**Exercise aim:** How many lines of the records hold the string "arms"? Reply with the number alone.

**Given records:**
*-*-*
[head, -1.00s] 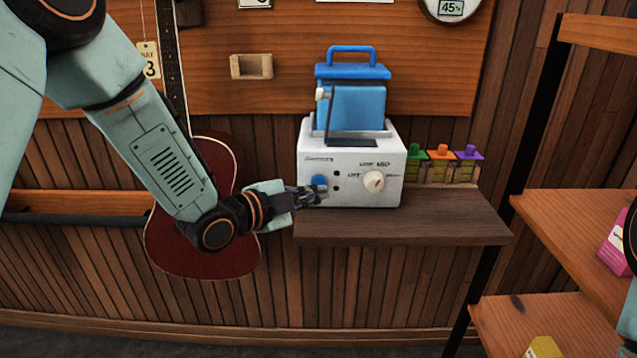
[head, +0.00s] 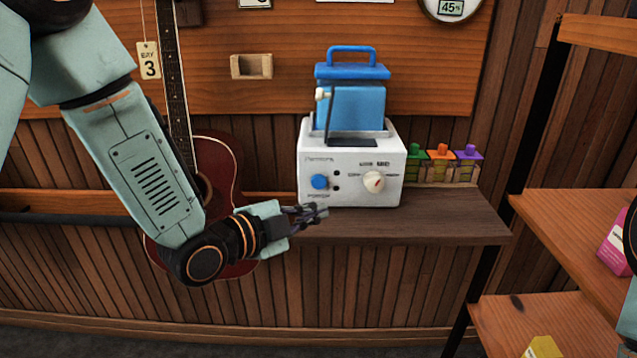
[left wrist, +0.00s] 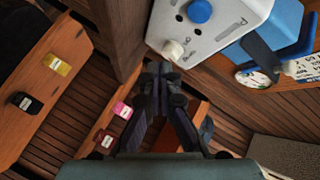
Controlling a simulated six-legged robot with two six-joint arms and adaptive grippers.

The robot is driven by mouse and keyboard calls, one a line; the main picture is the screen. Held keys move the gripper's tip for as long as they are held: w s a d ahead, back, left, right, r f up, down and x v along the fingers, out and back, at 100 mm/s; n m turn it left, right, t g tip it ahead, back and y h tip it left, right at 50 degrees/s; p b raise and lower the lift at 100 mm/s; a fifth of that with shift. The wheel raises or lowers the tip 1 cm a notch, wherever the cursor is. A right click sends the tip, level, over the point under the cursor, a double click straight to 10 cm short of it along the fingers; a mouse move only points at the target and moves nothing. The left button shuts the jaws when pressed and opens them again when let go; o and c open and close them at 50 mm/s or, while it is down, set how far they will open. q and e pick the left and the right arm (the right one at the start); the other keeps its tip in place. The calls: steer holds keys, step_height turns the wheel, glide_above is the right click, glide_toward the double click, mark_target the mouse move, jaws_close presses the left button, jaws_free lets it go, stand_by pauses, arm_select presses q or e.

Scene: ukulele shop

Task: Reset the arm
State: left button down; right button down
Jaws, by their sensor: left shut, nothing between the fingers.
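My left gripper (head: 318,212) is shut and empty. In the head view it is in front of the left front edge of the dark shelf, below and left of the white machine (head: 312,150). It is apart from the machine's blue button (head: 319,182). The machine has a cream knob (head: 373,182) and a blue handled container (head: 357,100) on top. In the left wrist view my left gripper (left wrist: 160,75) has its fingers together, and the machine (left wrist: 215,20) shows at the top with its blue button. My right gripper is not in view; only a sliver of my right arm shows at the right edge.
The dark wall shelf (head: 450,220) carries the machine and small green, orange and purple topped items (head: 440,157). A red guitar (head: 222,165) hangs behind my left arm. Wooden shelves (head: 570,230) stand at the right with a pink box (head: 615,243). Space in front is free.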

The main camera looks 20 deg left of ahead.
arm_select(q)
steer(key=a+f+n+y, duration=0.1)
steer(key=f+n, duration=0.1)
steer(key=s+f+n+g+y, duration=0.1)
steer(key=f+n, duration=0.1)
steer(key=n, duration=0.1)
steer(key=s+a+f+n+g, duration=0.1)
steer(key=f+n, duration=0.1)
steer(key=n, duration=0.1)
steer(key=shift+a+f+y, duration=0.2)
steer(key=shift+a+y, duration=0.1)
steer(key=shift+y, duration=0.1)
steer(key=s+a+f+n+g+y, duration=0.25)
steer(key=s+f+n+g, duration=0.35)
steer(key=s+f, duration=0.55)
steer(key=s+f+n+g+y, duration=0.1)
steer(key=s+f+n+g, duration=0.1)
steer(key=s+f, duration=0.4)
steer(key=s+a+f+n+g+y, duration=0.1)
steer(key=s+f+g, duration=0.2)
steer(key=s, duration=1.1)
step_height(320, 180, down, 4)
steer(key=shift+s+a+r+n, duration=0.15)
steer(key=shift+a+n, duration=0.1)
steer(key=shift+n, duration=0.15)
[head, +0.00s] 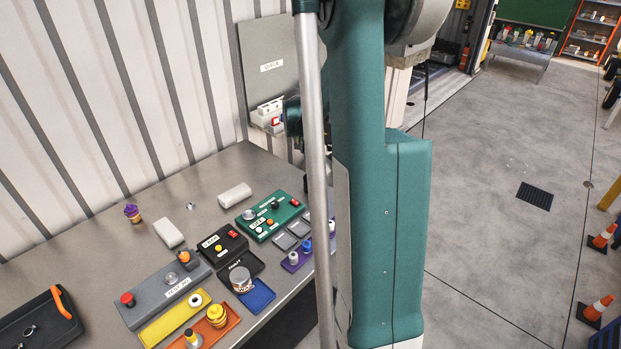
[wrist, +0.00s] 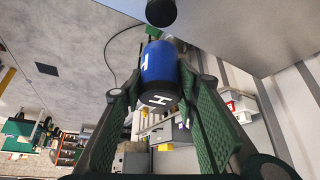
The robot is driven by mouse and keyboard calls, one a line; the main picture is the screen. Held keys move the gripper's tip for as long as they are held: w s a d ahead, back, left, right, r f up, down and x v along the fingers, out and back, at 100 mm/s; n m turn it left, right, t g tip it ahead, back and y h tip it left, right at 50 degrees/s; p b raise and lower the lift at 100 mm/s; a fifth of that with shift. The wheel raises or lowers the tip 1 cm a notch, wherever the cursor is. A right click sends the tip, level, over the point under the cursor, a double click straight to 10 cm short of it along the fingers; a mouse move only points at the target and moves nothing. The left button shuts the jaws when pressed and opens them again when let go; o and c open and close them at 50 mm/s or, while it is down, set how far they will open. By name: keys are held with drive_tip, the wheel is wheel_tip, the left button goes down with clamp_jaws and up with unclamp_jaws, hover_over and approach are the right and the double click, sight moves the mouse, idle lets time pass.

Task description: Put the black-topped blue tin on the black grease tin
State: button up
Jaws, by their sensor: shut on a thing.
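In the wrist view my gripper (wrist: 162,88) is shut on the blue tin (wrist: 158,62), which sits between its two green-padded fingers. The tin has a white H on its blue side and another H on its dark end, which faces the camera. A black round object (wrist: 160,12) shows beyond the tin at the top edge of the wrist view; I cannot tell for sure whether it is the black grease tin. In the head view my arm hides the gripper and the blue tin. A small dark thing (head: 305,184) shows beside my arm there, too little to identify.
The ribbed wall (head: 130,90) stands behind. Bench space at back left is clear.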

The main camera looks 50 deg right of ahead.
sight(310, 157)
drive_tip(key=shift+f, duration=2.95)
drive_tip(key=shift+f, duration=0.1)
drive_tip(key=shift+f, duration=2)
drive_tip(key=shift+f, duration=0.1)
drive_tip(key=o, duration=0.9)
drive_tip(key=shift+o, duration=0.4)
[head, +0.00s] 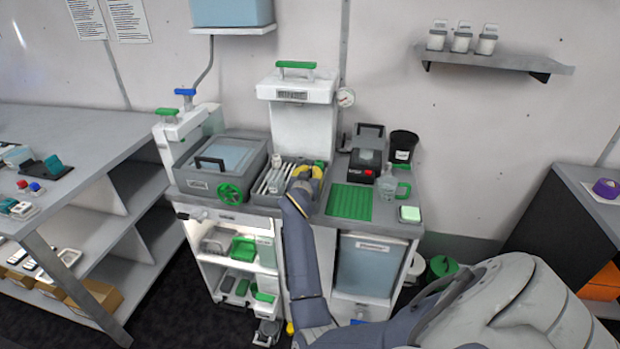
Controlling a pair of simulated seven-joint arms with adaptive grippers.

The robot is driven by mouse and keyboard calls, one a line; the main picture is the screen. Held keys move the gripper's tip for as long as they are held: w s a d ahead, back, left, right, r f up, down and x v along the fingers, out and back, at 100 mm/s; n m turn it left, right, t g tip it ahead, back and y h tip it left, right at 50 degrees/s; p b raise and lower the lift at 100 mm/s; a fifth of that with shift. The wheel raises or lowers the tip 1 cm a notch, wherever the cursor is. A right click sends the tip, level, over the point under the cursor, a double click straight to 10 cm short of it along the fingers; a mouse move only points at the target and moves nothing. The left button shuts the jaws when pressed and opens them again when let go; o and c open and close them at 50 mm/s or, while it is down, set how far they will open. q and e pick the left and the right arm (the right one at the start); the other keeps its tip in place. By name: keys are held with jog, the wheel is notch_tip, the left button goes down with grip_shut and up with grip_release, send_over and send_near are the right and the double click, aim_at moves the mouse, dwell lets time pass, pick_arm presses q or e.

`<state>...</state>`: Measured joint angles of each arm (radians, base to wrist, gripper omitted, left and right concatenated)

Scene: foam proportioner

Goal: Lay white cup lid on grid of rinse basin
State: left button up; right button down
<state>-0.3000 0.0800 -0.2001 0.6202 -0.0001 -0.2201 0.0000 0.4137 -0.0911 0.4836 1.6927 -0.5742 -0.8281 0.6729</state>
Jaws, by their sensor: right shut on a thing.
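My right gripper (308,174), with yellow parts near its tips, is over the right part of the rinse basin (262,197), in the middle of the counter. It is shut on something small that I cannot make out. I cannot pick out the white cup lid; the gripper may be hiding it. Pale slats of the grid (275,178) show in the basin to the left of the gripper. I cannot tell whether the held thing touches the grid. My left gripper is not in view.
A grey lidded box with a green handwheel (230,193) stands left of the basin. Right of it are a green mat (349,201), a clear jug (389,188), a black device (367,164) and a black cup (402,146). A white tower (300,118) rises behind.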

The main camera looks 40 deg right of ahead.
*-*-*
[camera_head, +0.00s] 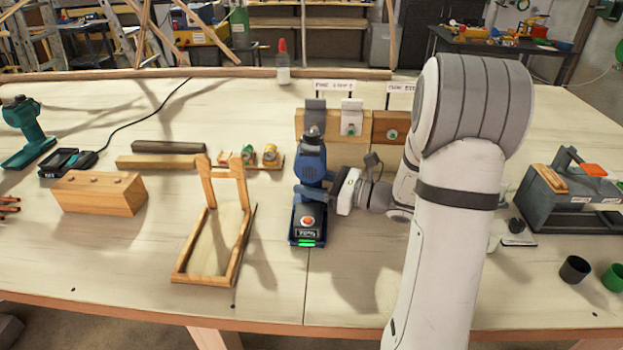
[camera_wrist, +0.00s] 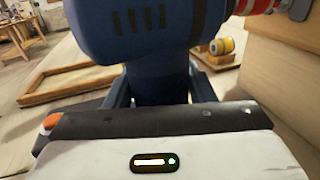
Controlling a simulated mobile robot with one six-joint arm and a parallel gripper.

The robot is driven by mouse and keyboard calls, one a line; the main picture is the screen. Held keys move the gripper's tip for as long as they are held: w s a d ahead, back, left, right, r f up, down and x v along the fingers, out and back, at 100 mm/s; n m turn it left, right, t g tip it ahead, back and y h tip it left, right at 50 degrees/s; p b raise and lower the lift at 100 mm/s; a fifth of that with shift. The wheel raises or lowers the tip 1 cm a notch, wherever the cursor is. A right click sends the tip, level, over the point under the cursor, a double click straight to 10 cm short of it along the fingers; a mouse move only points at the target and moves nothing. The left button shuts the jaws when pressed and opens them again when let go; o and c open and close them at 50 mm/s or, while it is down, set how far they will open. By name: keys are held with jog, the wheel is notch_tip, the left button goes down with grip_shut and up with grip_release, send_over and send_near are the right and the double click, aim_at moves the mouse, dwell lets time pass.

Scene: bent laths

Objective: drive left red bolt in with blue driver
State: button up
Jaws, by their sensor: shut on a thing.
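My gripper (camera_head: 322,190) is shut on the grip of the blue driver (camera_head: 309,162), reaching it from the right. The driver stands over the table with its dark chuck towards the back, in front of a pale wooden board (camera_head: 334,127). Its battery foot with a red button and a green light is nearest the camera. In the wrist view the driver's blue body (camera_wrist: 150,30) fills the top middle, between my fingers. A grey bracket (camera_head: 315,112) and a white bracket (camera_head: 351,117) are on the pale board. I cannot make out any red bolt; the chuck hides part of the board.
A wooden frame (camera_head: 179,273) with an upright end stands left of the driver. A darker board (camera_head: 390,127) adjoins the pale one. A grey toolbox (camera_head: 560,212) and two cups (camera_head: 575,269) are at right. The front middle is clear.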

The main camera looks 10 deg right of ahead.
*-*-*
**Correct result:** 2